If there was high demand for skilled labor, it would show up in aggregate wage increases. The only plausible way for wage growth to be 0 is if there’s almost no demand across the board. Either that or some are having wage shrinkage which offsets wage growth for others.

FlyOver_Country
FlyOver_Country
5 years ago

Wage growth is happening in certain job sectors, especially the high-skilled jobs or finance. But for the vast, vast majority of workers already employed, wage increases are tied to inflation.

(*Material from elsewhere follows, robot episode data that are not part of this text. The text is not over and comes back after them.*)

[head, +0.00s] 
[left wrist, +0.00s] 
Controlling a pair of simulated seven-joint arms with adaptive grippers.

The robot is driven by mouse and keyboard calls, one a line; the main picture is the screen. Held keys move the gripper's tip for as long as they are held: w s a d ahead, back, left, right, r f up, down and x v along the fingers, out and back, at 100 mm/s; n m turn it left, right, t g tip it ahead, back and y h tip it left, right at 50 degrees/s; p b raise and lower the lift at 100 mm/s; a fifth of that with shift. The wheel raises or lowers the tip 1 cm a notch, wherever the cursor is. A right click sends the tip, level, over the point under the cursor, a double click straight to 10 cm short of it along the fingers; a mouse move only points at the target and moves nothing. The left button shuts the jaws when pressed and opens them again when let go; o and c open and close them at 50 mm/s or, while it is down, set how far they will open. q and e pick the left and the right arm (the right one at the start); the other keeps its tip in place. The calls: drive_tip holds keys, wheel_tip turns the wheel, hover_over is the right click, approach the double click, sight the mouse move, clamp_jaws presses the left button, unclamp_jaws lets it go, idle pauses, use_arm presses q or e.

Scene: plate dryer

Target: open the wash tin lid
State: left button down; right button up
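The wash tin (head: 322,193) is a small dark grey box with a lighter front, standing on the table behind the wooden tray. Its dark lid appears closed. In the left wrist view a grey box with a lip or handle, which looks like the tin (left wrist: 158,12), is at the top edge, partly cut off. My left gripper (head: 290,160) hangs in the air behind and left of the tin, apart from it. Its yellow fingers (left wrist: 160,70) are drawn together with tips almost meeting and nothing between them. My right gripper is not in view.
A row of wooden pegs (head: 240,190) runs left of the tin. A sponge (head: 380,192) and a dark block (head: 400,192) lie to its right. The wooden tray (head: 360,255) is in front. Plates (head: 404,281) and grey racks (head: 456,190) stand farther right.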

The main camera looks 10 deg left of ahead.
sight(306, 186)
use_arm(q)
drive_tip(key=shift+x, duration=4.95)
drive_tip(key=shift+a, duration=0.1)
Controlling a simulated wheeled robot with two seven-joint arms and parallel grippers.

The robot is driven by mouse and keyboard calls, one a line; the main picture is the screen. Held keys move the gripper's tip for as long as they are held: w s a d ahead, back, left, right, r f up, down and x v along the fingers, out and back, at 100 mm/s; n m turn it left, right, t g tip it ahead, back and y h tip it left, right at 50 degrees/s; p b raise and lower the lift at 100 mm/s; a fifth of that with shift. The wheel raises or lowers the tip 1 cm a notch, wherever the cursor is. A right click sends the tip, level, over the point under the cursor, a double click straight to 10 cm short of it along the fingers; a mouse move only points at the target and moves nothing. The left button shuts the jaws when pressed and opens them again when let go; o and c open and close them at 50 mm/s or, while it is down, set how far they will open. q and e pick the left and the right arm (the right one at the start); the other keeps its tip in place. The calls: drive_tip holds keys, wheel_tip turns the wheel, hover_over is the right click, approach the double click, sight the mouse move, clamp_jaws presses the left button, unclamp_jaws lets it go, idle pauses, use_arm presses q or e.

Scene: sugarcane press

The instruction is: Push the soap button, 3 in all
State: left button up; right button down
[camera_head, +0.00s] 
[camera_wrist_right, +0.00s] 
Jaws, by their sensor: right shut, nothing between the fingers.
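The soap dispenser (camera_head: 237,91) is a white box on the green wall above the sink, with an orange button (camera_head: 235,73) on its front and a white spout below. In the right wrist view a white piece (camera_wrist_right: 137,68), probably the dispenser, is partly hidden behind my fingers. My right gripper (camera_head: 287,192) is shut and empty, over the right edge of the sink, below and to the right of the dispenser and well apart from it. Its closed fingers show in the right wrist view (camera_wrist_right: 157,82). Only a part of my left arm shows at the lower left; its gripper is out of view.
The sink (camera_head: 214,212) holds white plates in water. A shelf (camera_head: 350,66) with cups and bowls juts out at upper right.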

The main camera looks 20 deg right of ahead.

If you are lucky and receive a yearly merit wage increase, it’s probably not more than inflation, maybe 2-3%. I remember when I started working in the 80’s and received yearly merit increases of 8-10%.

KidHorn
KidHorn
5 years ago

I thought unemployment was at decade lows. How is it possible for wages to be stagnant when there’s record demand for workers?

nic9075
nic9075
5 years ago

But somehow everyone in their 20s can afford the latest iPhone. Not any iPhone but the latest

Mish
Mish
5 years ago

Housing is a killer and indeed is up far more than the CPI purports

nic9075
nic9075
5 years ago

Rents have skyrocketed over the past 6 years as well. $2000 + a month is new normal well out into the suburbs of the greater NYC or Boston areas where you looking at a 60-90 minute commute each way to and from work

Stuki
Stuki
5 years ago

“Anyone in school, buying their own private health insurance, or looking to buy a home will tell you the BLS CPI stats are bogus.”

You mean, anyone stuck paying for something the government regulates unusually intensively, in order to make it more “affordable?’